### [Challenge]
Word for word, set down the records and skip each picture.

### [Stored entries]
────

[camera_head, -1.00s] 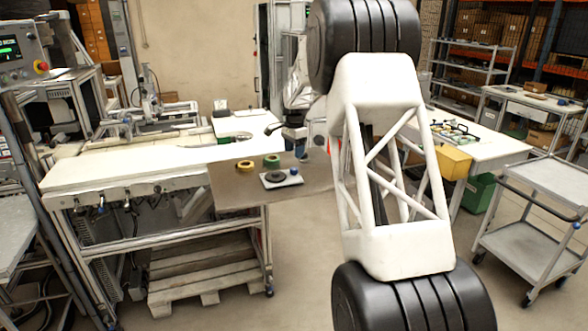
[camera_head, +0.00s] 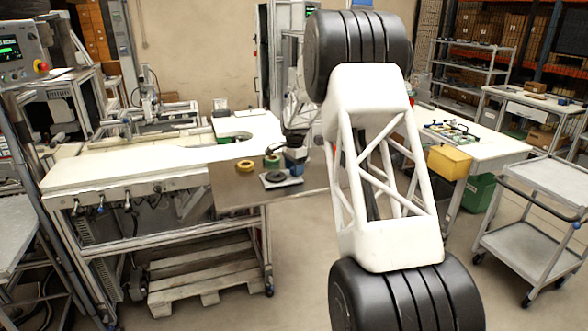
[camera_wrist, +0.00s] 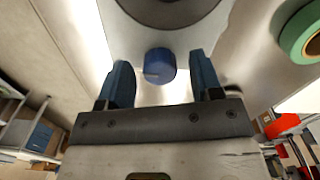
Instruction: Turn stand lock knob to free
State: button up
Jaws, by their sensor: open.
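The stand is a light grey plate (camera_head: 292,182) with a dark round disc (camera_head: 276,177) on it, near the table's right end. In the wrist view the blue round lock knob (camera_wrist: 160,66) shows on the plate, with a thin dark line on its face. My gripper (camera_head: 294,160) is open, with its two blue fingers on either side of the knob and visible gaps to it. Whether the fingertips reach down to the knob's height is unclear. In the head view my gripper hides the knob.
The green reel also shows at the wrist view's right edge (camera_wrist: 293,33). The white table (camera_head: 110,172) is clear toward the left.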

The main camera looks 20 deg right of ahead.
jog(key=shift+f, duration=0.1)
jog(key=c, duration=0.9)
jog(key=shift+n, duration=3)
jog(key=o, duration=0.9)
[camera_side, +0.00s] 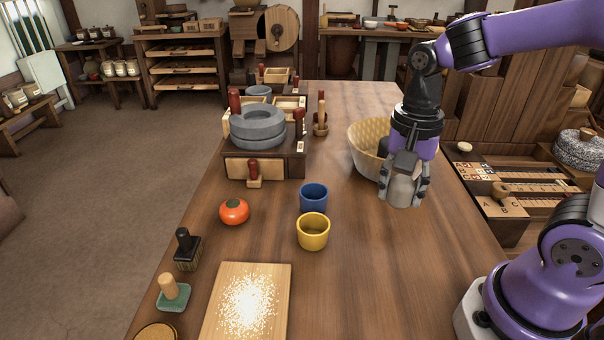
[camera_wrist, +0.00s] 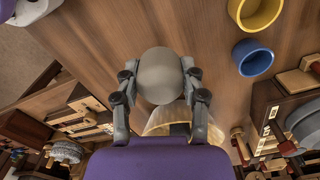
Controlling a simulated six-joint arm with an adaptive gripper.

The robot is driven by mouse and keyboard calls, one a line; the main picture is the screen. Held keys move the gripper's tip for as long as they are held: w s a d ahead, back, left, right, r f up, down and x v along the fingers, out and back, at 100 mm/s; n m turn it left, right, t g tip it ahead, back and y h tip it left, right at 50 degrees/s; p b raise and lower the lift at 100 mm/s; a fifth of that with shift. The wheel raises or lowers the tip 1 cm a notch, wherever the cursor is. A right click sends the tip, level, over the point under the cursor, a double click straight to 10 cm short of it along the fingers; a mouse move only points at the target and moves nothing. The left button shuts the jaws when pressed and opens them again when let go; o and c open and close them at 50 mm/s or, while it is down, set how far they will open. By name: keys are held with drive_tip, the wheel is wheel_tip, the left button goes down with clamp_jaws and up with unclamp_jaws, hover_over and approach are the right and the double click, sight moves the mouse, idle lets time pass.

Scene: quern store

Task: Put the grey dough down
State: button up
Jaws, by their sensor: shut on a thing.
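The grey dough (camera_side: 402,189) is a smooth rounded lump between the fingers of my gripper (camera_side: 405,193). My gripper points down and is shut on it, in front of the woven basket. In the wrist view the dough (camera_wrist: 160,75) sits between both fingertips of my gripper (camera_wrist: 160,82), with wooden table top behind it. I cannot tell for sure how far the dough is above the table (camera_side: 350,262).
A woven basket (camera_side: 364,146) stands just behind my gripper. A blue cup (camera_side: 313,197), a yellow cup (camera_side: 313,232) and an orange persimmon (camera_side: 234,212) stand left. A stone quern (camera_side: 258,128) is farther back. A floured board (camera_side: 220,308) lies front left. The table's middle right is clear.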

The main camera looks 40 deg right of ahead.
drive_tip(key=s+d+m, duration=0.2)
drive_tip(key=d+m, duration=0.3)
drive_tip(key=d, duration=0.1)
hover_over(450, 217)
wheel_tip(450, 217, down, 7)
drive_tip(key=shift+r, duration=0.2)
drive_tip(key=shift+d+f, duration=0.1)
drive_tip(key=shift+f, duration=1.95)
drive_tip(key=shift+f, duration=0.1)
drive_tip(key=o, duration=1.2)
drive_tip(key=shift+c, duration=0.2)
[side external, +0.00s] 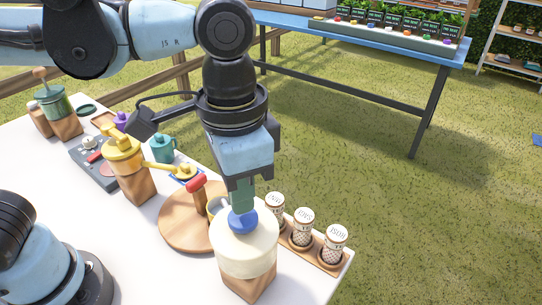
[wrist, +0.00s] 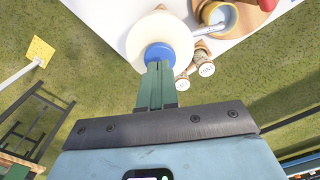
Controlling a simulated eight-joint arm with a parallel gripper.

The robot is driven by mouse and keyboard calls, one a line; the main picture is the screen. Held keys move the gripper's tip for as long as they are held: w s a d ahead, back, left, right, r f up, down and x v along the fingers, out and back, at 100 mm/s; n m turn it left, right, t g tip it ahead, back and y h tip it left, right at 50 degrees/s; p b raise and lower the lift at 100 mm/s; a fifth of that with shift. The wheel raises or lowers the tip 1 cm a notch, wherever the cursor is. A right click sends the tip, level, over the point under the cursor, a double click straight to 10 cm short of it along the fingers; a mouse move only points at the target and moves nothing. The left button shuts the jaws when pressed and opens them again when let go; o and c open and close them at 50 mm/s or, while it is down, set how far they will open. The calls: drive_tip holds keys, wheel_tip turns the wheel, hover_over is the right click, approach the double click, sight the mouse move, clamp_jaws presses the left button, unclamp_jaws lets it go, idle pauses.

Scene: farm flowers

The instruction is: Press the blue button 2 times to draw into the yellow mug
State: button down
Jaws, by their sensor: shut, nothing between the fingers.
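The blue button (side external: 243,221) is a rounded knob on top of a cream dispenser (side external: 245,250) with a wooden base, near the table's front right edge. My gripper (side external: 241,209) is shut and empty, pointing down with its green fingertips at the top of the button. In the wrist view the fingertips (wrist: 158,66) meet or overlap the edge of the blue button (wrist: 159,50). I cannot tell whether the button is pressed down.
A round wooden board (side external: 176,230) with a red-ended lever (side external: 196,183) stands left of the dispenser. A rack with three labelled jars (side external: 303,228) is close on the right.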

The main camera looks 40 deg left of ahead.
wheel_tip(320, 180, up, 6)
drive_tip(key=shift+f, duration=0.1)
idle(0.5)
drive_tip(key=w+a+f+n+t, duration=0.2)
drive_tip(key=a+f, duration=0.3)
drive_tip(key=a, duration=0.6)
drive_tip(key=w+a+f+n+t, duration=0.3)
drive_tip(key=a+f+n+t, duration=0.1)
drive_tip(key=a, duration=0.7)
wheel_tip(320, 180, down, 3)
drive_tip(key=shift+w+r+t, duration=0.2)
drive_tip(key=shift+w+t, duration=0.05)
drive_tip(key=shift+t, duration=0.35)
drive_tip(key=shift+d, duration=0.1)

────

### [Answer to the task]
[camera_head, -1.00s] 
[camera_head, +0.00s] 
[camera_wrist, +0.00s] 
Instruction: Turn stand lock knob to free
State: button up
Jaws, by their sensor: open.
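The stand is a light grey plate (camera_head: 292,182) with a dark round disc (camera_head: 276,177) on it, near the table's right end. In the wrist view the blue round lock knob (camera_wrist: 160,66) shows on the plate, with a thin dark line on its face. My gripper (camera_head: 294,160) is open, with its two blue fingers on either side of the knob and visible gaps to it. Whether the fingertips reach down to the knob's height is unclear. In the head view my gripper hides the knob.
The green reel also shows at the wrist view's right edge (camera_wrist: 293,33). The white table (camera_head: 110,172) is clear toward the left.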

The main camera looks 20 deg right of ahead.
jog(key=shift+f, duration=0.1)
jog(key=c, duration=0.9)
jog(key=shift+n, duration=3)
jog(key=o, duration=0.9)
[camera_side, +0.00s] 
[camera_wrist, +0.00s] 
Controlling a simulated six-joint arm with an adaptive gripper.

The robot is driven by mouse and keyboard calls, one a line; the main picture is the screen. Held keys move the gripper's tip for as long as they are held: w s a d ahead, back, left, right, r f up, down and x v along the fingers, out and back, at 100 mm/s; n m turn it left, right, t g tip it ahead, back and y h tip it left, right at 50 degrees/s; p b raise and lower the lift at 100 mm/s; a fifth of that with shift. The wheel raises or lowers the tip 1 cm a notch, wherever the cursor is. A right click sends the tip, level, over the point under the cursor, a double click straight to 10 cm short of it along the fingers; a mouse move only points at the target and moves nothing. The left button shuts the jaws when pressed and opens them again when let go; o and c open and close them at 50 mm/s or, while it is down, set how far they will open. By name: keys are held with drive_tip, the wheel is wheel_tip, the left button goes down with clamp_jaws and up with unclamp_jaws, hover_over and approach are the right and the double click, sight moves the mouse, idle lets time pass.

Scene: quern store

Task: Put the grey dough down
State: button up
Jaws, by their sensor: shut on a thing.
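The grey dough (camera_side: 402,189) is a smooth rounded lump between the fingers of my gripper (camera_side: 405,193). My gripper points down and is shut on it, in front of the woven basket. In the wrist view the dough (camera_wrist: 160,75) sits between both fingertips of my gripper (camera_wrist: 160,82), with wooden table top behind it. I cannot tell for sure how far the dough is above the table (camera_side: 350,262).
A woven basket (camera_side: 364,146) stands just behind my gripper. A blue cup (camera_side: 313,197), a yellow cup (camera_side: 313,232) and an orange persimmon (camera_side: 234,212) stand left. A stone quern (camera_side: 258,128) is farther back. A floured board (camera_side: 220,308) lies front left. The table's middle right is clear.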

The main camera looks 40 deg right of ahead.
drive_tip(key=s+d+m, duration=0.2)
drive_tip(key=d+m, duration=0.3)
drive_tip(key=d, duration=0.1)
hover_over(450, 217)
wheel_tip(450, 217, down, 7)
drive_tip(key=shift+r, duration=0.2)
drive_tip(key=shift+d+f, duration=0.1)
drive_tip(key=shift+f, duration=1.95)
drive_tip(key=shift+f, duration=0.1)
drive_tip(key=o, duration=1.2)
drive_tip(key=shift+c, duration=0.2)
[side external, +0.00s] 
[wrist, +0.00s] 
Controlling a simulated eight-joint arm with a parallel gripper.

The robot is driven by mouse and keyboard calls, one a line; the main picture is the screen. Held keys move the gripper's tip for as long as they are held: w s a d ahead, back, left, right, r f up, down and x v along the fingers, out and back, at 100 mm/s; n m turn it left, right, t g tip it ahead, back and y h tip it left, right at 50 degrees/s; p b raise and lower the lift at 100 mm/s; a fifth of that with shift. The wheel raises or lowers the tip 1 cm a notch, wherever the cursor is. A right click sends the tip, level, over the point under the cursor, a double click straight to 10 cm short of it along the fingers; a mouse move only points at the target and moves nothing. The left button shuts the jaws when pressed and opens them again when let go; o and c open and close them at 50 mm/s or, while it is down, set how far they will open. The calls: drive_tip holds keys, wheel_tip turns the wheel, hover_over is the right click, approach the double click, sight the mouse move, clamp_jaws presses the left button, unclamp_jaws lets it go, idle pauses.

Scene: farm flowers

The instruction is: Press the blue button 2 times to draw into the yellow mug
State: button down
Jaws, by their sensor: shut, nothing between the fingers.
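The blue button (side external: 243,221) is a rounded knob on top of a cream dispenser (side external: 245,250) with a wooden base, near the table's front right edge. My gripper (side external: 241,209) is shut and empty, pointing down with its green fingertips at the top of the button. In the wrist view the fingertips (wrist: 158,66) meet or overlap the edge of the blue button (wrist: 159,50). I cannot tell whether the button is pressed down.
A round wooden board (side external: 176,230) with a red-ended lever (side external: 196,183) stands left of the dispenser. A rack with three labelled jars (side external: 303,228) is close on the right.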

The main camera looks 40 deg left of ahead.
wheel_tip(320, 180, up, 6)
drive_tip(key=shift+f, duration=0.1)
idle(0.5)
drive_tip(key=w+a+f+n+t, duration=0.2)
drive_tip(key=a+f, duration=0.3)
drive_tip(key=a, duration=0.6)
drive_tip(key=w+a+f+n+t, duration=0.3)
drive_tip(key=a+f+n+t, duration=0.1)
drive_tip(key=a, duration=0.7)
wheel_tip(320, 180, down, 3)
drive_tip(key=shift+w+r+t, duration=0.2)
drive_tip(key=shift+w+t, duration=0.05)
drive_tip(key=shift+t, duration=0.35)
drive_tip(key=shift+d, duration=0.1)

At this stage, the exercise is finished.